WRITTEN ON February 13th, 2005 BY Lance Piper AND STORED IN Identity
“Unique identifiers are unnecessary for identity management”
This statement contradicts the guidance coming from central government agencies, which all propound their own unique identifiers (UIDs). However, based on Kim Cameron’s laws of identity and the FAME national project, multiple identifiers are inescapable. People are unique but system identifiers are not. In a multi-agency environment, attempts to allocate national UIDs will continue to fail. So why waste more billions in doomed departmental projects before trying something new that has a chance of success?
The proffered solution lies in the acceptance of the status quo and the management of identity without UIDs, for at least a decade. See how traditional methods compare with a candidate architecture being promoted in one of the English regions:
The traditional solution, with unique ID, requires full up-frint data cleansing, explicit data matching, a central repository, elimination of duplicates, and structured design. It’s based on a presumption of correctness which presents risks. Quality will deteriorate with time and volume. The up-front cost is high.
A pragmatic solution with no unique ID is the opposite. There’s no up-front data cleansing. ID is continuously inferred, the system copes with duplicates, and structure is applied retrospectively. Ther’s a presumption of ambiguity which makes us proceed with appropriate caution. Quality increases with volume and over time. There’s little up-front cost.
Different characteristics of the two approaches are set out in the attached table: UID_v_MID.doc.
The pragmatic, multiple-identifier approach set out in the right hand column seems to ignore best practice from generations of computer systems developers, apart from one thing: Google. Google is undeniably useful, but look at its unpromising attributes. They are virtually identical to the solution in the right hand column. Google trawls the unstructured World Wide Web, makes asynchronous copies and retrospectively improves over time to provide an invaluable service. The human decides what is useful or true, not the machine.
While each department is pushing forward with their own improbably successful UID schemes, shouldn’t the government’s Chief Information Officer study the alternative serendipitous approach for managing identity? The latter could be piloted in a UK region within a year and expanded nationally with the appropriate investment in infrastructure.
Lance Piper
3 Responses to “Let’s live with multiple identifiers”
Nice one, Lance. This looks like a conceptual proposal which genuinely matches the way trust operates in the real world. Truly distributed identity processing. Everything of value connected to the network. Now where have I heard that before… ;^)
As far as I am concerned the Liberty Alliance is a key component of the solution. It exists, I have been working alongside an implementation of smartcards.

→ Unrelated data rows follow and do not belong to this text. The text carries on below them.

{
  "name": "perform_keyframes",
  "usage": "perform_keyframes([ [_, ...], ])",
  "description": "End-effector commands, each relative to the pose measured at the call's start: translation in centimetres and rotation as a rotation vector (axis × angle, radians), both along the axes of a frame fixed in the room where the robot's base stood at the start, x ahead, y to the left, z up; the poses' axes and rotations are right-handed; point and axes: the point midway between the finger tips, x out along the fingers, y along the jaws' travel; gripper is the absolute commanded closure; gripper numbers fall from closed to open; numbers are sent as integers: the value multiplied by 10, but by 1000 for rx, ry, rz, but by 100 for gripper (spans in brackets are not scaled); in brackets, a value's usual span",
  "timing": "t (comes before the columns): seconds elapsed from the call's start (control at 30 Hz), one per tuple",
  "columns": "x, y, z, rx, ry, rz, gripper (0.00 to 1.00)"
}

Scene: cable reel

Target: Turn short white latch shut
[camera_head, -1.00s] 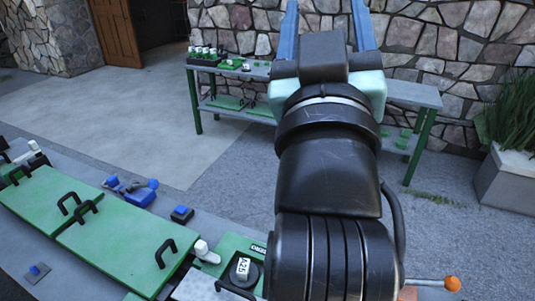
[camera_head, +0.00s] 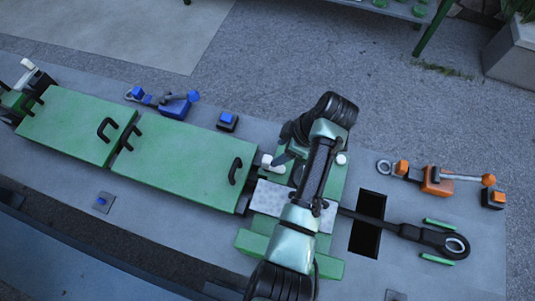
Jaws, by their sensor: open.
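A short white-ended handle (camera_head: 267,161) stands beside the right end of the long green panels, near the middle of the bench. A second white knob (camera_head: 341,159) shows just right of my arm. Another white-ended handle (camera_head: 27,63) is at the far left end. I cannot tell for certain which is the task's latch, or whether it is shut. My arm crosses the bench from the bottom and bends over the green fixture between the first two white parts. My gripper's fingers are not discernible; the arm hides much of that fixture.
Green panels (camera_head: 76,122) with black handles cover the bench's left half. A blue lever (camera_head: 172,104) and blue button (camera_head: 228,119) lie along the back edge. On the right are an orange-ended lever (camera_head: 438,181), a dark rectangular opening (camera_head: 368,222) and a black ringed bar (camera_head: 432,238).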

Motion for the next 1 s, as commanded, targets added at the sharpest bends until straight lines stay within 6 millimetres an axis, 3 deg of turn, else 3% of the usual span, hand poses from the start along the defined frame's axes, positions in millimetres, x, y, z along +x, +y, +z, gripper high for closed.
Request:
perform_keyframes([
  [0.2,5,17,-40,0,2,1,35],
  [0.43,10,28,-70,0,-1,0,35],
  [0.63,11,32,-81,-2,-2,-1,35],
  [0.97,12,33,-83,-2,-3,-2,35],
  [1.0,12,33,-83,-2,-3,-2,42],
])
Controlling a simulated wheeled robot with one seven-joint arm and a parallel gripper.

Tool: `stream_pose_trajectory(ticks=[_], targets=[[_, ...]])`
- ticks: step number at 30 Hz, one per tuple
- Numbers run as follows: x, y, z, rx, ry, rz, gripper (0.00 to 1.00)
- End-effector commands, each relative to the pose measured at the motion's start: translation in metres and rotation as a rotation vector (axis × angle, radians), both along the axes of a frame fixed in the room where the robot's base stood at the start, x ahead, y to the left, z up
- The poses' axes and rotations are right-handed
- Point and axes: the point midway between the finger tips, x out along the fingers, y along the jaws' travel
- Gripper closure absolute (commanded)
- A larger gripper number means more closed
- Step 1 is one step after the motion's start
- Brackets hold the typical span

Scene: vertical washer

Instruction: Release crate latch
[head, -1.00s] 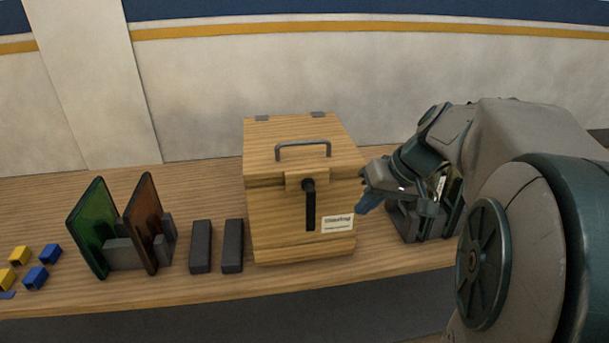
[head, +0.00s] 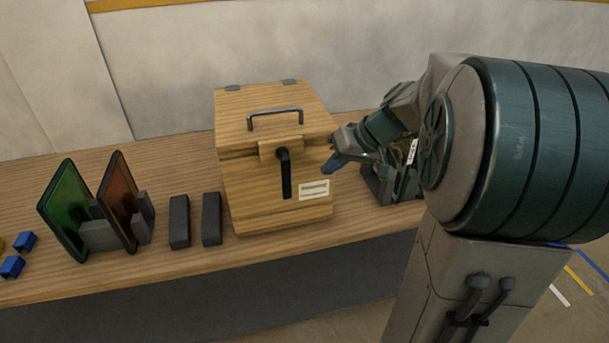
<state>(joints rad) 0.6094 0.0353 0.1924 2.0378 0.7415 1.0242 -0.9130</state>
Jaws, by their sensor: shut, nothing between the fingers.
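A wooden crate (head: 243,200) stands on the table with its lid closed. Its latch is a black lever (head: 286,175) on the front face, hanging straight down from a pivot on a wooden block. A metal handle (head: 274,117) is on the lid, and a white label (head: 314,189) is at the lower right of the front. My gripper (head: 329,168) is shut and empty. It is at the right of the crate's front, to the right of the lever and apart from it. I cannot tell whether it touches the crate's side.
Two dark blocks (head: 180,221) stand left of the crate. Further left are a green panel (head: 67,205) and an orange panel (head: 117,197) in grey holders. Small blue blocks (head: 25,242) lie at the far left. A dark rack (head: 385,183) stands right of the crate, partly hidden by my arm.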

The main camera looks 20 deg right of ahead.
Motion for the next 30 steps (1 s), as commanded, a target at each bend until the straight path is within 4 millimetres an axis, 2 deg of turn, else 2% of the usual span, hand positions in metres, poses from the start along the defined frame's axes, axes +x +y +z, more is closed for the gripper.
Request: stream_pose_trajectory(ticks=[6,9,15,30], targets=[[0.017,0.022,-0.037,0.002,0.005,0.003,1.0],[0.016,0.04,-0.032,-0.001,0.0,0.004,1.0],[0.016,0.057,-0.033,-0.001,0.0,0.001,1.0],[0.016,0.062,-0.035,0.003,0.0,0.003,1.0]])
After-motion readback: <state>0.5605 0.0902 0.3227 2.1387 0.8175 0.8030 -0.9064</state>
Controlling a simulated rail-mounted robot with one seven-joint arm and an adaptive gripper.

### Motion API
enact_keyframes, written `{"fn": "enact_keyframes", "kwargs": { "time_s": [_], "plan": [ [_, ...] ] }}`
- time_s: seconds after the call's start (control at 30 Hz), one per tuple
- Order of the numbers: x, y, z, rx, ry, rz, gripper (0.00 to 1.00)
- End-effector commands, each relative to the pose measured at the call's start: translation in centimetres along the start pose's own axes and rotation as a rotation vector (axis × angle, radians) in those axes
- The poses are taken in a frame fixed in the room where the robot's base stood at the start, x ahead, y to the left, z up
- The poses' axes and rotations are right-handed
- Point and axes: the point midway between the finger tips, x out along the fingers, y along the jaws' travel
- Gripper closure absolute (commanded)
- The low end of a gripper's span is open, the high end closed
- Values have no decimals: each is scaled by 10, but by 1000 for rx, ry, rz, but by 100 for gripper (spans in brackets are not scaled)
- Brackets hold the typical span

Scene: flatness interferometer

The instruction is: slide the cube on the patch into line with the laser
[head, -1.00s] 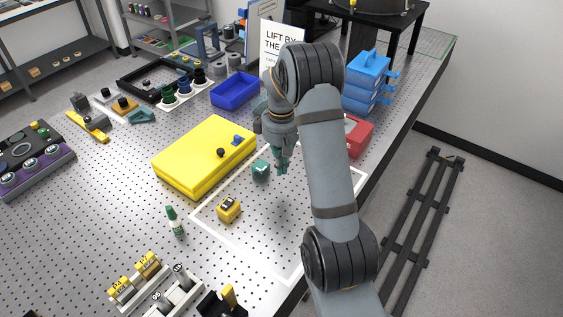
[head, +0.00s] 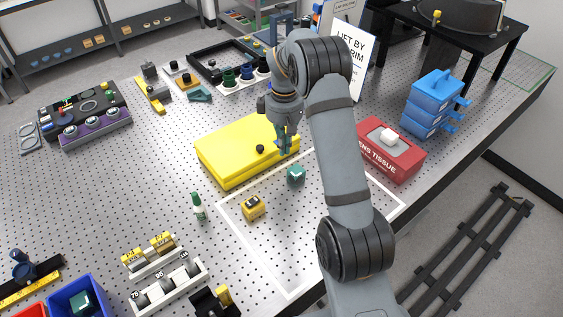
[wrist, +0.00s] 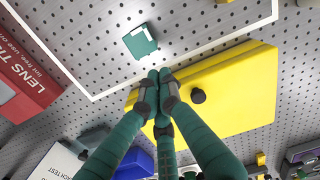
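A small teal cube (head: 296,175) sits on the white-outlined patch (head: 272,264) of the perforated table, near its back edge. It also shows in the wrist view (wrist: 140,41), just beyond my fingertips. A yellow block (head: 252,206) with a dark top marking sits in the patch, left of and nearer than the teal cube. My gripper (head: 284,150) hangs over the right end of the flat yellow case (head: 225,163). In the wrist view its fingers (wrist: 160,75) are together, with nothing seen between them and apart from the teal cube. I cannot identify the laser.
The yellow case with a black knob (head: 260,149) borders the patch at the back left. A red lens tissue box (head: 391,155) stands right of the patch, with stacked blue trays (head: 432,105) behind. A green-capped bottle (head: 198,207) stands left. The patch's near part is clear.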

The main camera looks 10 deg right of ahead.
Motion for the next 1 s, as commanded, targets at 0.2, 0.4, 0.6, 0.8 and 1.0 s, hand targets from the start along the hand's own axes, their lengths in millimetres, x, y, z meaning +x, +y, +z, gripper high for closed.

Regarding real-life multiple identity management across independent agencies, I am trying to raise interest (ie funding) for a proof of concept for my ideas. I am certain it is practical and could be developed for use by any public sector partner. The design is scalable to any regional or national grouping with metadata control of any data that an agency would like to share with another that has the correct Liberty Alliance authentication.












Oh dear! Does this mean that the hated ID cards could actually be made to work?
More seriously, where can I find more about actually using MIDs in practice please?